The DUP does, however, seem to be recovering some support.

In the latest opinion poll of Assembly voting intentions, the only movement larger than the margin of error was the DUP, which was up five points to 18%, while the TUV was down three.

That still left Sinn Féin ahead on 24% – and the next Stormont election is due in May 2022.

As Fealty points out, that kind of vote share would represent a decline in support for Michelle O’Neill’s party compared to the last Assembly election.

It’s not just the DUP that’s losing support to smaller outfits, like the cross-community Alliance Party.

“Sinn Féin lost 7% of its overall vote in the 2019 general election”, Fealty says.

“That can only be accounted for if Sinn Féin voters are defecting towards Alliance and away from nationalism altogether. It’s likely they’ll win, but they’ll lose seats as they win.”

Even so, a win would mean a Sinn Féin First Minister – even if there are more unionist than nationalist members elected overall.

Unlike the original Good Friday Agreement rules, the single largest party after an election gets to nominate the next First Minister.

That’s thanks to the St Andrews Agreement, negotiated in 2006 at the urging of the DUP.

“It used to be the largest party in the largest designation.
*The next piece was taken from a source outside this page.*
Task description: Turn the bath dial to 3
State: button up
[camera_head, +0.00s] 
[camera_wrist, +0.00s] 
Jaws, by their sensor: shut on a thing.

If they’d left the law alone under the Good Friday Agreement, that would still be the DUP,” Fealty says.

The DUP will try to persuade unionist voters to rally round to make sure a pro-Union outfit is still the single biggest party.

But Fealty thinks they’ll have trouble doing so: unionism, he thinks, is increasingly hard to motivate with a sense of tribal threat.

“Unionists no longer fear a Sinn Féin first minister,” he says. “They don’t fear a united Ireland. They don’t fear the south in the way they did before.”

Marshall’s career is the perfect illustration. A former president of the Ulster Farmers’ Union, he was elected to the Seanad in 2018 as an independent unionist before moving his political career back across the border.

He’s betting on voters in Northern Ireland being increasingly motivated by bread and butter issues, rather than constitutional wrangling.

“People get up every morning and they worry about food on the table, they worry about their job, their kids’ education, the health service”, he tells The Journal.

“That crosses the divide, irrespective of your politics”.